--- To be done ---
Find the lines containing "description" and say how many there are, with no other words.
*-*-*
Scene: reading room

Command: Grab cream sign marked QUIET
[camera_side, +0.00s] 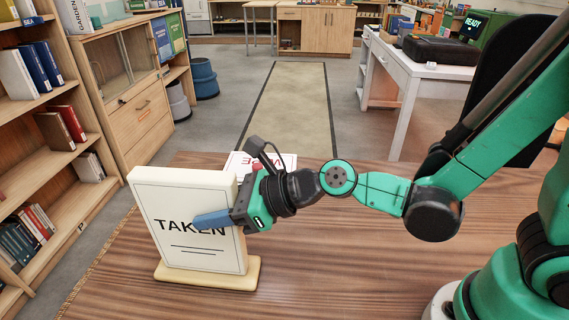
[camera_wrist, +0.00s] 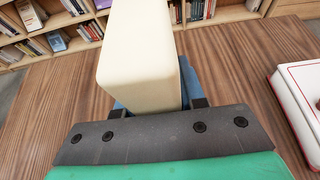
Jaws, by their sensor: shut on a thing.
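A cream sign (camera_side: 185,195) on a cream base stands upright near the table's left end. Its visible face reads TAKEN in dark letters, partly covered by my finger. I see no sign marked QUIET. My gripper (camera_side: 212,220) is shut on the TAKEN sign from its right edge, with one blue finger across its front face. In the wrist view the edge of the cream sign (camera_wrist: 140,55) stands between the blue fingers, and its lettering does not show there. The far finger is hidden behind the sign in the side view.
A white sign with red lettering (camera_side: 262,160) is partly hidden behind my gripper. The wrist view shows a white, red-bordered board (camera_wrist: 302,95) at right. The wooden table's (camera_side: 330,265) front is clear. Bookshelves (camera_side: 60,190) stand beyond its left end.

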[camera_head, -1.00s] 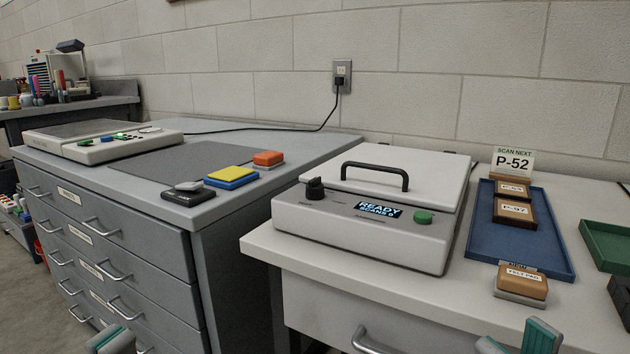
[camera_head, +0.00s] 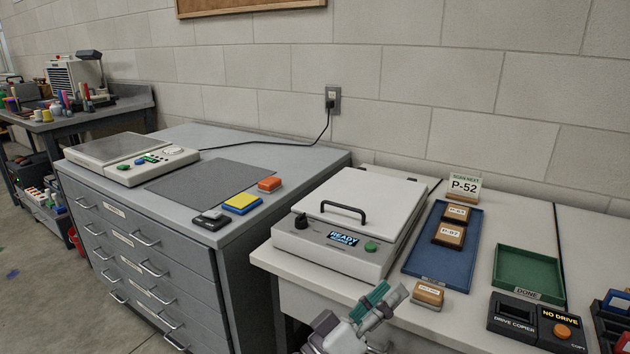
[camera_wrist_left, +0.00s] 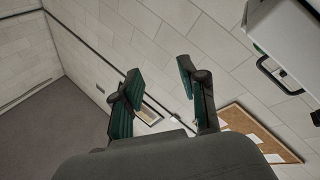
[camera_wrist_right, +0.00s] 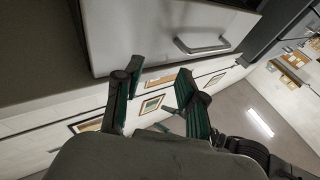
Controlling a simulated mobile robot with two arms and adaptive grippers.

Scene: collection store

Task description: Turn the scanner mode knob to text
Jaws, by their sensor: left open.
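The scanner (camera_head: 352,265) is a pale grey box with a closed lid and black handle on the white-topped table in the head view. Its black mode knob (camera_head: 301,221) stands on the front left of the panel. Between knob and green button (camera_head: 371,247), the display (camera_head: 342,238) reads READY. The knob's labels are too small to read. My left gripper (camera_head: 383,300) is in front of the scanner's front right, apart from the knob. Its teal fingers also show apart and empty in the left wrist view (camera_wrist_left: 160,70). My right gripper (camera_wrist_right: 158,72) is open and empty near a drawer front.
Right of the scanner are a blue tray (camera_head: 424,266) with two labelled blocks, a brown block (camera_head: 428,293), a green tray (camera_head: 528,290) and a drive copier (camera_head: 515,317). A grey drawer cabinet (camera_head: 150,255) stands left, with coloured pads and another device (camera_head: 133,165) on it.

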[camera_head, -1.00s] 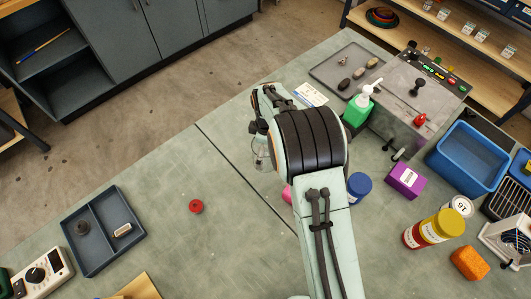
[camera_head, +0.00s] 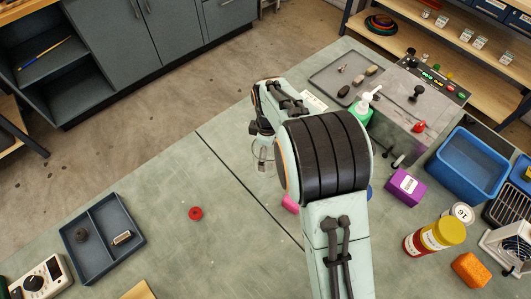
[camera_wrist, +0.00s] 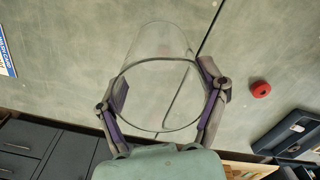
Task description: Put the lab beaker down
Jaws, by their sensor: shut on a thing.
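The lab beaker (camera_wrist: 160,92) is clear glass and fills the middle of the wrist view, its round rim nearest the camera. My gripper (camera_wrist: 162,90) is shut on it, with one finger against each side of the glass. In the head view the beaker (camera_head: 264,160) shows small below my gripper (camera_head: 262,138), left of the thick dark-banded arm joint. It is over the green bench (camera_head: 150,235), near a dark seam line. Whether its base touches the bench I cannot tell.
A red round piece (camera_head: 195,213) lies to the left on clear bench. A grey divided tray (camera_head: 118,212) is farther left. A pink item (camera_head: 290,203) sits partly behind my arm. A green bottle (camera_head: 363,107) and a grey tray (camera_head: 325,78) stand behind.

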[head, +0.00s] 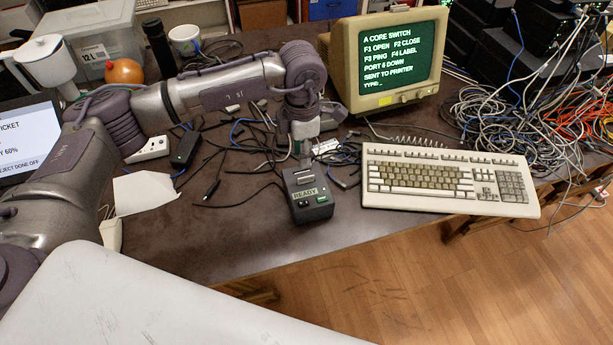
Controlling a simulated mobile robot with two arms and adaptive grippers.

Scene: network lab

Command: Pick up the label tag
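The label printer (308,203), a small dark box whose display reads READY, stands near the table's front edge, left of the keyboard. My left gripper (305,158) points down at the back top edge of the printer. Its fingertips are too small and too covered to show whether they are open or shut. A small white piece (326,146) shows just right of the fingers; I cannot tell whether it is the label tag. No other label tag can be made out at the printer. My right gripper is out of view.
A beige terminal (392,60) reads "SENT TO PRINTER". A beige keyboard (447,182) lies right of the printer. Loose dark cables (250,150) spread behind and left of it, and a cable tangle (505,110) lies at the right. Bare table (240,235) shows at the front left.

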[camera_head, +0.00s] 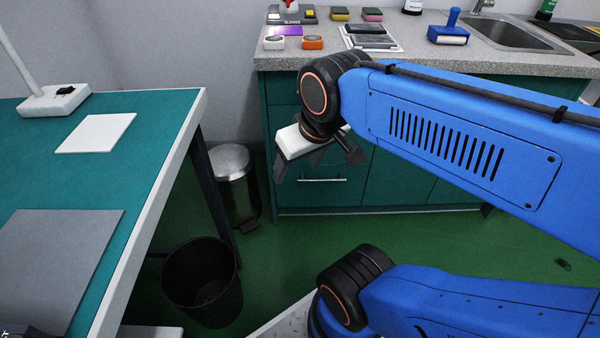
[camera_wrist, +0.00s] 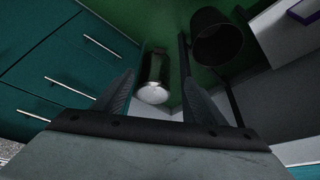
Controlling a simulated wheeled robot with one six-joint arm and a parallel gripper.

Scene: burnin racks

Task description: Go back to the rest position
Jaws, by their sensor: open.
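My gripper (camera_head: 298,160) hangs in front of the green cabinet drawers in the head view, below the grey counter's front edge. In the wrist view my gripper (camera_wrist: 158,95) shows its two dark fingers spread apart with nothing between them. A silver pedal bin (camera_wrist: 154,80) and the green floor lie beyond the fingertips, well clear of them. My blue arm reaches in from the right of the head view and covers part of the cabinet.
A green-topped workbench (camera_head: 160,140) stands at left, with a grey mat (camera_head: 60,260). A black waste bin (camera_head: 203,285) and the pedal bin (camera_head: 235,180) stand on the floor between bench and cabinet. The grey counter (camera_head: 420,60) holds sponges, devices, a blue roller and a sink.

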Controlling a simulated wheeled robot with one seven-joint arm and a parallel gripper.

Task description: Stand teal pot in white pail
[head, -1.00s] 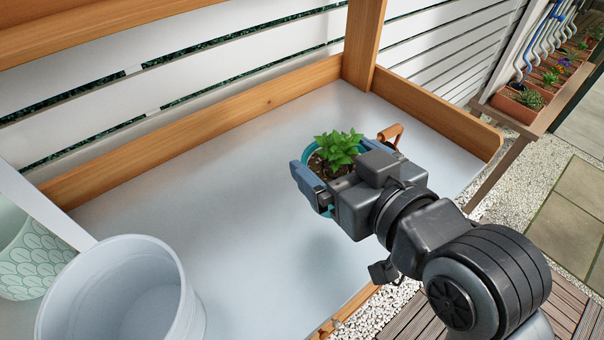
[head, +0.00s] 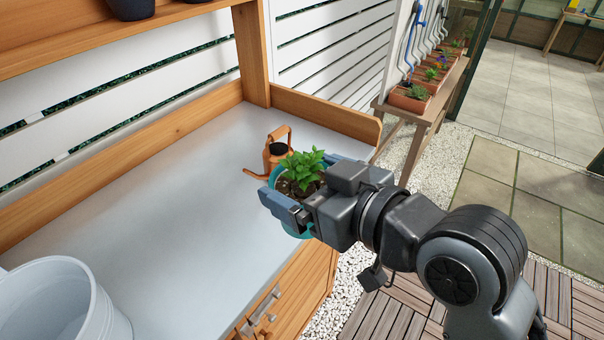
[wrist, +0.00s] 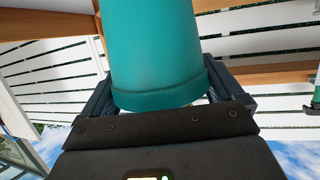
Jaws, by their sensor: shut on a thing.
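The teal pot (head: 283,187) holds dark soil and a leafy green plant. My gripper (head: 284,202) is shut on it, with a finger on each side. In the head view the pot is held near the front right edge of the bench, and my gripper hides much of it. In the wrist view the teal pot (wrist: 158,55) fills the middle between the two fingers. The white pail (head: 97,310) stands at the lower left of the head view, partly cut off by the frame. It is well to the left of my gripper.
An orange watering can (head: 276,152) stands on the bench just behind the pot. The grey bench top (head: 150,215) is clear between pail and pot. A wooden post (head: 251,50) and rim border the back. Planters (head: 408,98) stand on a side shelf at right.

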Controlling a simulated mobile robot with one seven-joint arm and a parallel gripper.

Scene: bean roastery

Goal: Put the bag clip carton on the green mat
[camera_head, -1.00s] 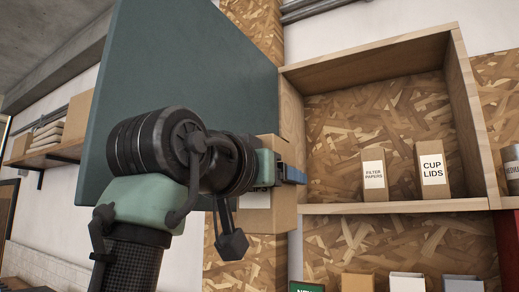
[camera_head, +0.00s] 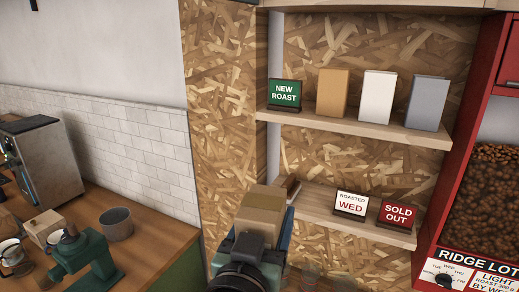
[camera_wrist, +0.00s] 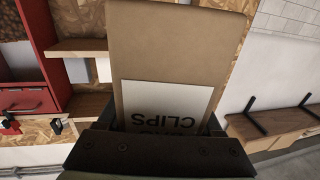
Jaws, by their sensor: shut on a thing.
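My gripper (camera_head: 262,240) is shut on the bag clip carton (camera_head: 263,204), a brown box held up in front of the chipboard wall at the lower middle of the head view. In the wrist view the carton (camera_wrist: 175,50) fills the middle, with a white label reading "CLIPS" upside down, its upper line partly hidden. The dark gripper body (camera_wrist: 160,150) lies across the bottom of the wrist view. The green mat is not seen in either view.
Behind the carton, an upper shelf (camera_head: 340,122) bears a "NEW ROAST" sign and several bags. A lower shelf (camera_head: 330,208) bears "ROASTED WED" and "SOLD OUT" signs. At left a wooden counter (camera_head: 150,215) holds a machine, a grinder and a grey pot (camera_head: 117,223). A red bean dispenser (camera_head: 455,180) stands right.

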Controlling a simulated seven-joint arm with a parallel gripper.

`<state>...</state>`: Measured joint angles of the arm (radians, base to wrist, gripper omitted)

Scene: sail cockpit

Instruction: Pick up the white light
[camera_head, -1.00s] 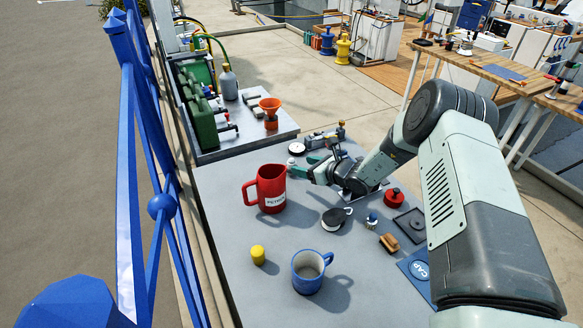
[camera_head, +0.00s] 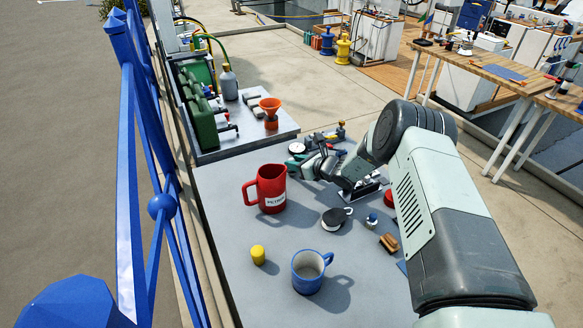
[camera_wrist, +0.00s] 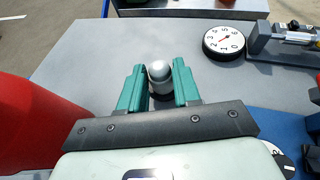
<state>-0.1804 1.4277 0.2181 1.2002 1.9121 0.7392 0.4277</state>
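In the head view my gripper (camera_head: 295,157) is low over the grey table, behind and right of the red jug, and I cannot make out the light there.
The red jug (camera_head: 271,188) stands close on the gripper's left, also large in the wrist view (camera_wrist: 30,125). A round dial gauge (camera_wrist: 224,40) lies beyond to the right, beside a grey metal device (camera_wrist: 285,38).

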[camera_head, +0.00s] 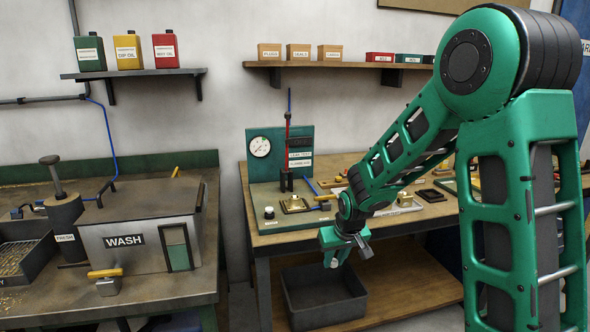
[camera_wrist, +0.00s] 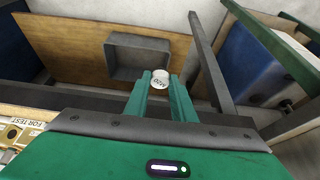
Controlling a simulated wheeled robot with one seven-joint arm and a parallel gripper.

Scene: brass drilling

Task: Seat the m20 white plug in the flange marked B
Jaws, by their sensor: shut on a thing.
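My gripper (camera_head: 333,258) hangs in front of the workbench, below the level of its top. In the wrist view its two green fingers (camera_wrist: 160,88) are shut on a white plug (camera_wrist: 159,79) with dark lettering that looks like M20. The plug shows only as a small pale spot in the head view (camera_head: 333,264). Brass pieces lie on the bench: one on the green test stand (camera_head: 295,204) and one further right (camera_head: 404,200). I cannot read a B mark on either, so I cannot tell which is the flange.
A grey bin (camera_head: 293,290) stands on the lower shelf below my gripper. The workbench (camera_head: 262,243) carries a gauge panel (camera_head: 262,170) and small parts. A WASH station (camera_head: 150,262) stands on the left bench. A FOR TEST label (camera_wrist: 24,124) shows at left in the wrist view.

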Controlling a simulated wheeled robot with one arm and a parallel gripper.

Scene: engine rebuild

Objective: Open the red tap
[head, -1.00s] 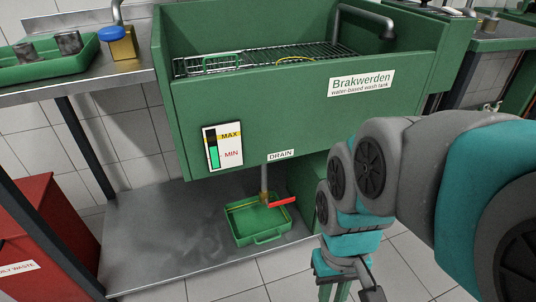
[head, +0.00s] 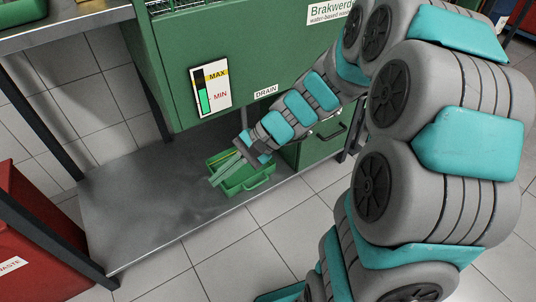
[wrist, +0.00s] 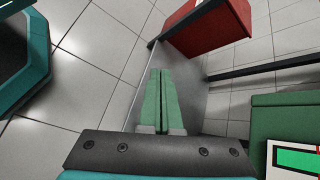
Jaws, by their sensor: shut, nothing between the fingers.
*-*-*
--- Output for this task ---
4